Milch & Honig Wiener Neustadt: Ein Festival wie im Schlaraffenland

Wr. Neustadt geht gewagte kulturelle Wege

by Angelika Mandler-Saul

AVISO April/Mai 2024: Mit den Augen lauschen und den Ohren schauen: Das ist das geniale, innovative Kultur-Event Milch & Honig in Wiener Neustadt. Ein Bericht und eine Vorschau 2024.

Der kleine Prinz kasematten milch und honig festival
Das erste von acht Events: „Der kleine Prinz“ in den Kasematten

Milch und Honig Wr. Neustadt: Ein Kulturfestival für alle Sinne

Programm von milch und honig in wr. neustadt kasematten
Milch und Honig in den Kasematten

„Was, wenn ein Konzert nicht mehr bloß ein Konzert ist, sondern wenn wir die Musik mit weiteren „Zutaten“ wie Malerei, Videokunst, Tanz, Poesie, Sandanimation oder auch Finsternis und Meditation verschmelzen?“

Diese gar nicht so theoretische Frage stellt sich und uns das neue Kultur-Festival „Milch & Honig“, das ab 14. April 2023 in Wr. Neustadt erstmals über die Bühnen ging.
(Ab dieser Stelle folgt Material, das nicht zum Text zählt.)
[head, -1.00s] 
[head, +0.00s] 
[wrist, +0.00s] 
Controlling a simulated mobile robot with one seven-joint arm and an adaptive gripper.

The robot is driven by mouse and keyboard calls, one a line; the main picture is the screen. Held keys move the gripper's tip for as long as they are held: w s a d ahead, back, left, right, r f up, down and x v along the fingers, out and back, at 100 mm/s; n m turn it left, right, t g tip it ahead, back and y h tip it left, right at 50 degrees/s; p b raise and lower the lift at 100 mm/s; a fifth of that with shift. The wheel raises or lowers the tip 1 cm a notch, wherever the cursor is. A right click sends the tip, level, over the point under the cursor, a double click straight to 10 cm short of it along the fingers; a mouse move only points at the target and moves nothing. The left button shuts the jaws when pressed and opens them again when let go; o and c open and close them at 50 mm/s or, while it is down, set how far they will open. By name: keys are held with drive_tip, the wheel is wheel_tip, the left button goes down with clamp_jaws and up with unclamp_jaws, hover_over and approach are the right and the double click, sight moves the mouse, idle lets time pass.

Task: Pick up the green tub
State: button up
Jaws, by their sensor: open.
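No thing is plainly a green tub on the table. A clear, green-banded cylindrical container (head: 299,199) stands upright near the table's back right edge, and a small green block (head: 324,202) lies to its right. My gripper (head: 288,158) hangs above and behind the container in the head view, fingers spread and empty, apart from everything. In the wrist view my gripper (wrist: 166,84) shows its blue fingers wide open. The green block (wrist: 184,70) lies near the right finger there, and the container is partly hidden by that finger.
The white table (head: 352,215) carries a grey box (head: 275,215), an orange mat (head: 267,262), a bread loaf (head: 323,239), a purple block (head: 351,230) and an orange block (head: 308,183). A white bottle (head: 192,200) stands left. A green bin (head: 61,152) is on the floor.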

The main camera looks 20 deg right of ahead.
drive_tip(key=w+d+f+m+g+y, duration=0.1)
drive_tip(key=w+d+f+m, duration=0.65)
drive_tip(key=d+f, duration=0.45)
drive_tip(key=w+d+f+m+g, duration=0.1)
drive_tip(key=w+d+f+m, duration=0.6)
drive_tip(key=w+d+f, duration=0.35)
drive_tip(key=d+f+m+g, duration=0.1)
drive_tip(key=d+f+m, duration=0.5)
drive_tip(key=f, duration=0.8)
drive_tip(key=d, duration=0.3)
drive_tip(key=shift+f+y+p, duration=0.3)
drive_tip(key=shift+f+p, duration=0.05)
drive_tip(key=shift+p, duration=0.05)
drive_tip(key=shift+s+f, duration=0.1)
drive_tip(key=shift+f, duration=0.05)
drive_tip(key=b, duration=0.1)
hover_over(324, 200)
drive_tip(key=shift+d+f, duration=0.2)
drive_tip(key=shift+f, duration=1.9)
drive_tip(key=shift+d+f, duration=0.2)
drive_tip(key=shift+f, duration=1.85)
Ein gewagtes Unterfangen nicht nur für Veranstalter und Publikum, sondern auch für Wr. Neustadt, das sich seit Austragung der NÖ Landesausstellung 2019 „Welt in Bewegung“ jetzt endlich auch einen Platz als Kultur- oder sogar Urlaubsdestination sichern will.

Das mit der Kultur dürfte auf Schiene sein, nicht erst seit Milch & Honig, denn das Kulturprogrammangebot dort kann sich bereits wirklich sehen lassen!

AVISO: Milch und Honig gibt´s auch 2024.

Ab 12. APril 2024 heißt es in Wr. Neustadt wieder: Es fließen Kulturerlebnisse in Form von Milch und Honig. Die Sandkünstlerin (ein once in a lifetime Erlebnis not to be missed) wird mit „Der Sand der Zeit“ am 26.4.2024 wieder dabei sein und zu den Worten von Andrea Eckert ihre atemberaubende Kunstfertigkeit demonstrieren. Der Intendant Christoph Zimper prasentiert auch in Saison 2 seines Festivals außergewöhnliche Erlebnisse für Augen, Ohren und vor allem die Seele. Das ganze Programm inklusive „Kuahkonzert“ und „Sie wünschen, wir spielen“ gibts hier schon online auf der Website. Ich hoffe, wieder dabei sein zu können…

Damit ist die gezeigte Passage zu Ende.